Cow cooling strategy option No. 2: Feed lane soaking

This option, in my opinion, is the most economical cow cooling strategy available. If you have not discussed this option with a ventilation specialist, now is the time to reconsider. When investigating this strategy, there is one key item we need to keep in mind: over-soaking. It is imperative the system is designed, installed and fine-tuned correctly to soak the cows only to the point that the water penetrates the hair coat and soaks her skin.

Depending on water pressure, volumes, nozzle spacing and nozzle capacity (GPM), we can fine-tune the system to eliminate over-soaking of the cows. Over-soaking at the feed bunk can lead to excess water in the alley, which in turn can be transferred to the freestall bedding. As well, excess water on the cow can be transferred into the freestall via the cow. These over-soaking challenges can be especially problematic in barns bedded with dried manure solids. If you are working with this bedding material, pay special attention to the fine-tuning of the system.

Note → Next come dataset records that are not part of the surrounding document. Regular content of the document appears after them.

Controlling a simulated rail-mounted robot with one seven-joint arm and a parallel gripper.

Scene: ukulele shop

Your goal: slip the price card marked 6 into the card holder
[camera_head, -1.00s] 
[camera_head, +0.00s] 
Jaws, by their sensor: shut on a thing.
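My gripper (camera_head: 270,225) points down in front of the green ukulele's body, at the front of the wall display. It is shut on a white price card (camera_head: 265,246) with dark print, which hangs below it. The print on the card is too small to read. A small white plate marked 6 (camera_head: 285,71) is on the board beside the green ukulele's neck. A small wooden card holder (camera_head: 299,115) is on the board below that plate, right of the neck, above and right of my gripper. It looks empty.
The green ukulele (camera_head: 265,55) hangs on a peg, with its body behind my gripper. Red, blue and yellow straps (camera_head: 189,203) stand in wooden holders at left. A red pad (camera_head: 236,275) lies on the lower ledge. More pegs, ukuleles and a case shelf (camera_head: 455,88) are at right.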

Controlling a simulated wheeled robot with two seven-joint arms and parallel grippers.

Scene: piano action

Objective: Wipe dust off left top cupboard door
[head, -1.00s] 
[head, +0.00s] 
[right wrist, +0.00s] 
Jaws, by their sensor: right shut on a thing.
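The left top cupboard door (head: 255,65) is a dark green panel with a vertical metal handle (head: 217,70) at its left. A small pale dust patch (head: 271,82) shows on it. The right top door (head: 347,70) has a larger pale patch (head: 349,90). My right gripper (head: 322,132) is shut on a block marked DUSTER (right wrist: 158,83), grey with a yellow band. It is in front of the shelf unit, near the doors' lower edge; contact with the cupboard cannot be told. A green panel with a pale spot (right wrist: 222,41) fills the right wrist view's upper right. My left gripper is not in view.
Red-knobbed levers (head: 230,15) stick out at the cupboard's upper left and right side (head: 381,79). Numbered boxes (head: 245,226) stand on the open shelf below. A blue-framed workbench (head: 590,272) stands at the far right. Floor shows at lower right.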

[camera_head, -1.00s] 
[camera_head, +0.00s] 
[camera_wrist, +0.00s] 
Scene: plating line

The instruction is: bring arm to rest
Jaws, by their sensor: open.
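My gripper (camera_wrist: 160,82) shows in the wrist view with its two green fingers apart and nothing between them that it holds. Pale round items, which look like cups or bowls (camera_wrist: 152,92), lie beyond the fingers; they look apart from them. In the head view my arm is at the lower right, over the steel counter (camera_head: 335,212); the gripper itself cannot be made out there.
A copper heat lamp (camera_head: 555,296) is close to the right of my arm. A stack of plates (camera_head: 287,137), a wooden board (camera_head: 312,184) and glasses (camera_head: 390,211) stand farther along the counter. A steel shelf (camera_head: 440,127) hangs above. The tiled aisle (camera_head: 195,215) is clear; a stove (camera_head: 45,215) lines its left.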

A good rule of thumb is to start the system and time how many seconds it takes for the system to soak the cow to the point that the first droplet of water accumulates on her flank. Depending on the amount of time it takes to soak the cow completely, make the adjustment in your controller. These are just simple and basic approaches I like to consider with feed lane soaking.

Cow cooling strategy option No. 3: High-pressure fogging system

When managing a high-pressure fogging system, attention to detail is a must. A poorly designed and installed system will do more damage to your herd than it will good. Make sure to research this cow cooling strategy thoroughly before proceeding with an installation.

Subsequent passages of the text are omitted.